At first, I thought of exactly where we were at that moment. I had moved to Canada to be with you. I told myself and others that I just wanted the adventure but I knew it was only for you. All of the prospective jobs I had, never came to fruition. You were comfortable with your eyes locked on the computer screen, and I comfortable with my new false love for being a pseudo housewife. I loved your dedication and passion to your work, I loved the way that every time you didn't know what to say you just embraced me and kissed me on the forehead. I loved being appreciated by you for simply being around. At the start of 500 we were living together in Canada, sleeping in a twin-size bed without a frame. We went to bed next to each other every night and woke up next to each other every morning. We would sneak alcohol into movie theaters like we were teenagers and kiss on the beach. You always annihilated me at every card game and I appreciated that you never let me win. We were in love, and so, when you said "I wonder where we will be when this box is empty" I thought: we will be here, or maybe in a cute apartment in Toronto, but we will be here, in love...maybe more in love if that is possible. But I am a realist after all and my thoughts trailed into "or maybe, quite possibly, we will be out of love." That thought didn't last long enough to fight off your hands from my back and your lips from mine.

And at roughly 450 (a month later), I looked at that box and thought, this is where we will be when that box is empty. Only, we may be even more in love, more happy. If that were at all possible.

Then there had to be about 2/3 of the box left (three months since that first Q-tip). I was packing up my make-up, straightener, hair accessories and leaving behind my toothbrush. I had not been able to find a job in Canada. I spent too much time in front of the TV, hoping you would join me. We started arguing more because I was unhappy. I kept trying and you kept doubting. I needed to move back to the States so I would be able to work and I--we could be happy again. There was an agreement that we were both okay with long distance. Knowing that we were still together made moving back to my home state of Ohio a little less miserable. And when I glanced up at that dissipating box of Q-tips I thought, I will be back here with you or you would be in the States with me or we would figure it out but either way we would be happy--together.

There were moments in between visits that I thought about where we will be when that box is empty. And there were other moments during visits when I didn't even pay mind to that emptying box on your toilet seat. The last time I came to visit, we went to a night club, which is not a place I am comfortable, but I felt at home with you. I haven't grinded since my middle school formal and I am pretty sure I wasn't any better at it then. It was our first time dancing together but it felt like we had done this before. It was one of the best nights we had ever had. I thought about how it always used to feel like this when we spent time together. Our relationship seemed to be looking up again.

A little over a month has passed since that last weekend we spent together. I argued with you for the last time about not putting forth any effort into our relationship, hoping that your response would be different. You said you didn't have enough energy for me and your work.

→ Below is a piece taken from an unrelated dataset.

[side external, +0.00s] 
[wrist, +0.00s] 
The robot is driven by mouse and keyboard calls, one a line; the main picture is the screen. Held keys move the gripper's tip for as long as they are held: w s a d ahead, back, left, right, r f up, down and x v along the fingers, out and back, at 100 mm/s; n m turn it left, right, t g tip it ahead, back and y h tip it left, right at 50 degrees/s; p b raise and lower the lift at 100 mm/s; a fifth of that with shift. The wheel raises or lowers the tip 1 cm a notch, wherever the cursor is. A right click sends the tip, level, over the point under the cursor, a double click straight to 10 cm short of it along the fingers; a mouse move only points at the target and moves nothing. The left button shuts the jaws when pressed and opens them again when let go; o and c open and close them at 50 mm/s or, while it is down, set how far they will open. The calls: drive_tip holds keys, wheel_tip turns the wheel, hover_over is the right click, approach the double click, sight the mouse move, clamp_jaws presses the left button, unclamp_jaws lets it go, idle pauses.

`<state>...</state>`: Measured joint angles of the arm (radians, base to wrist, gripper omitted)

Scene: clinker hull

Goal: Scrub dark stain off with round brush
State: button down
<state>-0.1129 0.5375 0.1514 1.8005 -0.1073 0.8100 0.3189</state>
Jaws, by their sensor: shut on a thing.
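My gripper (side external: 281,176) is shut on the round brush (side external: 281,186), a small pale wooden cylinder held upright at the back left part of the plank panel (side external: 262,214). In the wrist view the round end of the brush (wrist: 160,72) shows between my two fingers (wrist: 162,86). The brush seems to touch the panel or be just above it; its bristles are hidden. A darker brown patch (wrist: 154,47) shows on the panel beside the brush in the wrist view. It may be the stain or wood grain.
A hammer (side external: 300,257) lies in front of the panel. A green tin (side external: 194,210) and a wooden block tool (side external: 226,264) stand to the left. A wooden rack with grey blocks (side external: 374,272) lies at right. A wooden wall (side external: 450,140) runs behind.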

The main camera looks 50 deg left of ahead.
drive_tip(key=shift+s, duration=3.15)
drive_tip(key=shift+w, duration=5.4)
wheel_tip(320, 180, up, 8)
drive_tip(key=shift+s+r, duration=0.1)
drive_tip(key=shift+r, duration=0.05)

You said that it was too hard to go from living together to living apart but you never said it was over. You left that part up to me. I took a day to reflect, and I thought back on all of the things I loved about you. Maybe I was being such a downer because I was sick to my stomach or because my ego was bruised but all I could think about was how your dedication and passion for your work did not transcend into our relationship. Or how you laughed when I cried because expression of emotions made you uncomfortable. And how you stopped appreciating me being there. And most of all how you showed your love on a fair-weathered basis. The worst part is that I was okay with all of these things, all of this time.

I have no idea how many Q-tips remain, and I have been fighting myself from wondering if you will be with someone else when that box is empty, or if there is still a chance for us. But now I am realizing I have no energy left to wonder where WE will be when that box is empty or more so where you will be. I have no idea where I will be, and I will never know when that box is empty. It was always easier for me to take the blame for all of the mishaps and problems we had and maybe that is where I went wrong, where we went wrong. The truth is, when it's over all of the things you loved about a person become all of the things you hate. I have to acknowledge this because I refuse to be bitter. I realize now that there is no blame to be given when a relationship ends. I am thankful for all of the amazing experiences that made me a better person. I am thankful for all of the bad that will make me stronger. Our relationship taught me how to give, and to love. And I am even thankful for the harsh reality of our recent exchanging of words.

Where will we be when that box is empty?, I hope that I am in a better place and I hope that by the time that box is empty, I will have put forth the effort and energy to show myself love. And as for you, I hope that you find love and happiness whether you find it through work or with someone else, you deserve it. I spent my morning soaking in a tub until shriveled with mental clarity and sound. I have nothing bad to say, I have no regrets, and I have no misguided wishful thinking. The truth is, you are one of the best people I've ever known and one of the best people I have ever had the opportunity to love. And the truth is, I will have this again--with someone else...and so will you. I understand that I will be sad for a while, but I stopped hoping you would be too. And as I am typing this, it feels good knowing that even though you would never approve of me sharing our personal life on the internet, I don't have to give a fuck!